The Little Evangelical Engine that Could

If anyone is interested in background to the Presbycast podcast with mmmmeeeeEEEE last night, you might want to look at this very good history on the early days of the National Association of Evangelicals.

In the 1940s, no one would likely have predicted that “evangelical” would become the word to explain most of American Protestantism:

The years following the first convention proved determinative for the fledgling organization. The first among many action items was the 1943 opening of an office in Washington, D.C., to help on a number of fronts, such as supporting evangelical chaplains, assisting mission agencies in dealings with the State Department, championing the cause of religious broadcasting to the Federal Communication Commission, and defending religious liberty. Because the demands were great, NAE called Clyde Taylor, a Baptist General Conference pastor in New England, to oversee the strategic office. Taylor, a former missionary to South America with the Christian and Missionary Alliance and part-time professor at Gordon College, was well suited for the post and for the NAE in general. While he served in a number of roles, Taylor would become the dominant figure in the NAE over the next 30 years.

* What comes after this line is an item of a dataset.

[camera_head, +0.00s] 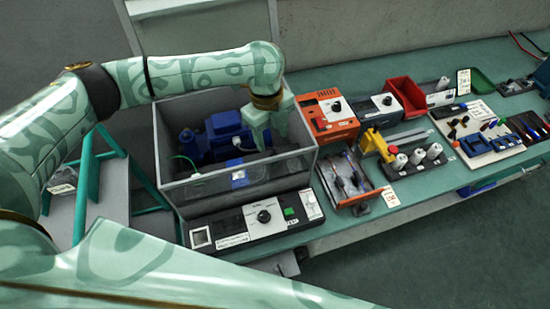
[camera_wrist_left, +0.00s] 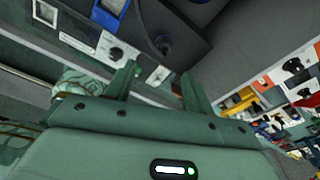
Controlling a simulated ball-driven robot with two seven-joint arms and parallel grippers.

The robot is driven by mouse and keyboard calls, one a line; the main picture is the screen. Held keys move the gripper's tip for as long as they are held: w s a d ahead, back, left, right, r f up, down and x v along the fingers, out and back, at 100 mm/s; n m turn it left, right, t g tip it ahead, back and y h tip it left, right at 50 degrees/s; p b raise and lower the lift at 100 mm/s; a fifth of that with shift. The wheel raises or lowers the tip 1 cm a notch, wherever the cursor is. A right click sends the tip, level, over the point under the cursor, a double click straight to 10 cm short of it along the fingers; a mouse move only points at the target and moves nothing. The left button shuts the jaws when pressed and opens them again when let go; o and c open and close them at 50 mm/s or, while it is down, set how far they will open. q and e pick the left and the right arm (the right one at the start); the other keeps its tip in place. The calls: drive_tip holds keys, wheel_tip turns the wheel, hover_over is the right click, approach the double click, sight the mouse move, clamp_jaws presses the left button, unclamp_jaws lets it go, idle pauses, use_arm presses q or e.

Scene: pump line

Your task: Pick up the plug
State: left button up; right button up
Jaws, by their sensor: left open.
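My left gripper (camera_head: 268,140) reaches down from above into the right part of a grey open-topped box (camera_head: 165,160). In the left wrist view its two fingers (camera_wrist_left: 160,82) stand apart with nothing held between them. A small dark rounded piece (camera_wrist_left: 163,43) lies inside the box beyond the fingertips, apart from them. It may be the plug, but it is too dark to be sure. In the head view the gripper and the box wall hide that spot. A blue pump (camera_head: 222,135) sits in the box, left of the gripper. My right gripper is not in view.
A control panel (camera_head: 258,219) with a black knob stands along the box's front. An orange unit (camera_head: 326,116) stands close to the box's right side. A tray with tools (camera_head: 347,178), a yellow part (camera_head: 376,146) and red bin (camera_head: 407,95) are farther right.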

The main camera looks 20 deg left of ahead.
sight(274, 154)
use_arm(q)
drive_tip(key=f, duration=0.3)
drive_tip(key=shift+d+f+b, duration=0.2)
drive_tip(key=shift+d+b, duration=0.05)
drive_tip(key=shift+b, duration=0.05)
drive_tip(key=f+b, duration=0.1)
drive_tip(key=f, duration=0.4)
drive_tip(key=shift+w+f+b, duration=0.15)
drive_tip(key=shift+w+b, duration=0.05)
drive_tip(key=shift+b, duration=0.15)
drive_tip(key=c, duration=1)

Continued concern over radio prompted the NAE to form the National Religious Broadcasters (NRB) at its 1944 convention in Columbus, Ohio. NRB was the first of many related service agencies the NAE would charter with a particular purpose in mind. Following the lead of CBS and NBC, the Mutual Radio Network had announced it would no longer sell time for religious broadcasting and turned the Protestant broadcasting slot over to the Federal Council of Churches. NRB, after holding its own constitutional convention later that year, responded to the challenge, eventually persuading the networks to reverse their policies.

In addition to NRB, the NAE created two task-specific commissions in 1944 — the Chaplains Commission, to assist evangelical chaplains in the military, and War Relief Commission, which would eventually become a subsidiary known as World Relief, NAE’s humanitarian assistance arm. The following year, the NAE created the Evangelical Foreign Missions Association (later called the Evangelical Fellowship of Mission Agencies and now Missio Nexus, the largest missionary association in the world), chartered to handle the special needs of missionaries and their agencies.

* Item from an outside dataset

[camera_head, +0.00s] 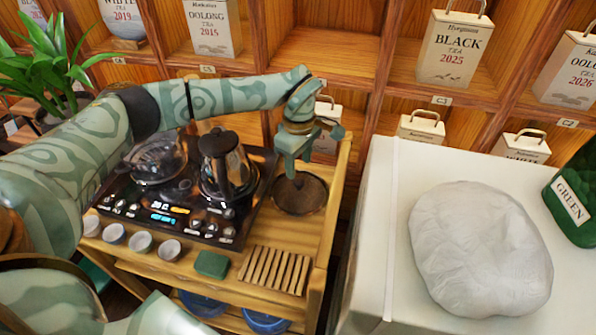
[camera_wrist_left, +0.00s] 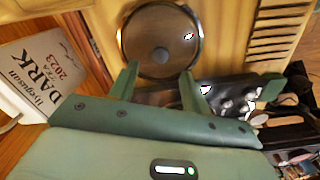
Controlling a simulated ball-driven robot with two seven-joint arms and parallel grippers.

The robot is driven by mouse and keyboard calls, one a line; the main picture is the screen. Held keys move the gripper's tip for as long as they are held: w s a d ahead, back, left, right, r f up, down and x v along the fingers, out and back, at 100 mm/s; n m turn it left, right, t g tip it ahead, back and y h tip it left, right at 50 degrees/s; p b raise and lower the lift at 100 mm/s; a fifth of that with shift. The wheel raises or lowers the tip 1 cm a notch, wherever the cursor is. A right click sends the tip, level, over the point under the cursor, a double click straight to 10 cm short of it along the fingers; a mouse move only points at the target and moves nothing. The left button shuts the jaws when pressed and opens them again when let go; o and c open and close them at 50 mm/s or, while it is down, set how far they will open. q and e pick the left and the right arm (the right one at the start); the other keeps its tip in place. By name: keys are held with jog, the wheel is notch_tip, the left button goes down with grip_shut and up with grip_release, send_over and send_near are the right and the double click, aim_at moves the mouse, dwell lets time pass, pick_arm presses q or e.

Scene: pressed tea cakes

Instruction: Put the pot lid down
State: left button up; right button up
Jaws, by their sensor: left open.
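The pot lid (camera_head: 313,200) is a round, dark see-through disc with a rim. It lies flat on the wooden tea table, to the right of the black stove. In the left wrist view the lid (camera_wrist_left: 183,28) shows with its dark knob in the middle. My left gripper (camera_head: 292,172) is directly above the lid, pointing down. In the left wrist view its two fingers (camera_wrist_left: 159,72) are apart, with nothing between them, and the knob shows just beyond their tips. My right gripper is not in view.
A dark glass pot (camera_head: 232,170) and a second glass vessel (camera_head: 155,160) stand on the black stove (camera_head: 190,222). Small cups (camera_head: 141,241), a green block (camera_head: 212,264) and a slatted wooden rack (camera_head: 274,270) line the front. A white counter with a wrapped tea cake (camera_head: 480,250) is at right.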

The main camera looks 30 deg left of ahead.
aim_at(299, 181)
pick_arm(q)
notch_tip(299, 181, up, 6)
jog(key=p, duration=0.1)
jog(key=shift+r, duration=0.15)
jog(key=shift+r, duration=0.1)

By 1945 the NAE had also established regional offices in Detroit, Minneapolis, Portland and Los Angeles to promote the cause locally and foster communication with individuals, local churches, denominations and Christian organizations.

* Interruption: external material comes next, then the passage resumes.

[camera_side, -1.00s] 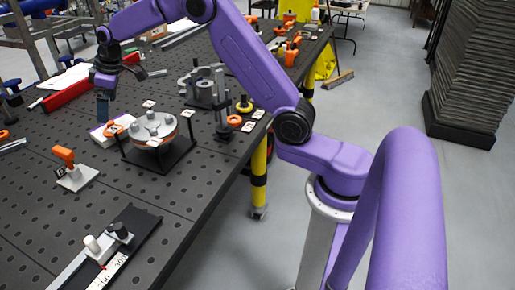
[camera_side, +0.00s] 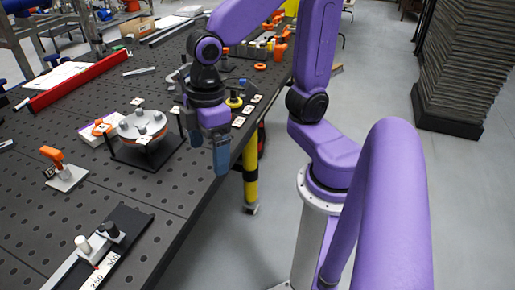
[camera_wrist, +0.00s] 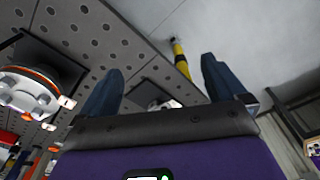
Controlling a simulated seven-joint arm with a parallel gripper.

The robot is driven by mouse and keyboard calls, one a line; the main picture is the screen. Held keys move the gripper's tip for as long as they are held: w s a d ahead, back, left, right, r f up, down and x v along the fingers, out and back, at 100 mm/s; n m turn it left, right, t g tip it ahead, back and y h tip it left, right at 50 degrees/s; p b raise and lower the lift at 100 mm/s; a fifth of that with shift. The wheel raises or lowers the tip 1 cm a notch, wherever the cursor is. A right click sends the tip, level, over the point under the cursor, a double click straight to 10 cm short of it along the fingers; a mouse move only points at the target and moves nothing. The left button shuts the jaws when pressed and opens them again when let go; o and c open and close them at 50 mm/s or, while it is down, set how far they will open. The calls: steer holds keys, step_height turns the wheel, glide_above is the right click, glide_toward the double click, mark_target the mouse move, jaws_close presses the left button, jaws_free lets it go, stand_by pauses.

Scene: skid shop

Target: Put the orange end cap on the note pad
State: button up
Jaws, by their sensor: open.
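The note pad (camera_side: 91,138) is a small white pad with a purple edge, lying on the dark table just left of the round fixture.
The round grey fixture (camera_side: 143,126) on a black stand is between the pad and my gripper. An orange-handled clamp (camera_side: 65,170) stands at the left. A long red bar (camera_side: 72,82) lies behind. A rail with a scale (camera_side: 108,240) lies in front.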

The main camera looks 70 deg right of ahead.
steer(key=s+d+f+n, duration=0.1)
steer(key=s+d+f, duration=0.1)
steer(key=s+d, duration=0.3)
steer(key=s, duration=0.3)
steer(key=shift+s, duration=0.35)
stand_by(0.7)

Some debate has focused on whether or not the NAE helped itself by founding new agencies rather than consolidating the functions under one centralized structure. Whatever the pros or cons, the arrangement was reflective of the evangelical mood at the time. While evangelicals sensed the value of some level of structure, the dynamic nature of their movement would only tolerate a limited amount of centralization.

Not only did they fear centralization, but they weren’t thinking New York City!!!!

By the 1960s, the NAE was still peripheral:

While NAE momentum was strong from its founding in 1942 through the late 50s, the next two decades would prove to be a time of testing for the organization, just as they were for the country as a whole. Not until the late 70s would any new initiatives galvanize the association into meaningful action. The 60s were particularly difficult. The NAE and most of its leadership were not at all encouraged with the prospect of the 1960 election of John Kennedy, a Roman Catholic, to the presidency — a first in American history. The mood digressed as civil rights, the Vietnam War and a new counterculture divided the nation. Assassinations of the Kennedy brothers and Martin Luther King, Jr., leading political figures, shocked the populace. The state of the church was equally disturbing as liberal theologians proclaimed “God is dead” while some bishops experimented with psychedelic drugs. Young people were leaving churches seemingly as quickly as babies were being born in the 1950s.

NAE faced its own troubles as its executive leadership changed hands more often than did residents of the White House. While George L. Ford, the first permanent and resident executive director (1956-63), had brought needed stability to the organization, his ascendancy to the newly created position of general director in 1963 lasted only one year. Stanley Mooneyham, director of information at the time, was considered by many as heir apparent, but left NAE for a position with the Billy Graham Evangelistic Association. The board then named Clyde Taylor, who was in charge of the Washington operation, to the top post of general director. Taylor would remain in the nation’s capital while the executive director handled administrative matters in the Wheaton, Illinois office. Arthur Climenhaga was named to the Wheaton post, but three years later, in 1967, returned to a post in his own denomination, the Brethren in Christ Church. Billy Melvin, a denominational official with the Free Will Baptists, was brought in to succeed Climenhaga, and following Taylor’s retirement in 1974, was given sole leadership responsibility for NAE.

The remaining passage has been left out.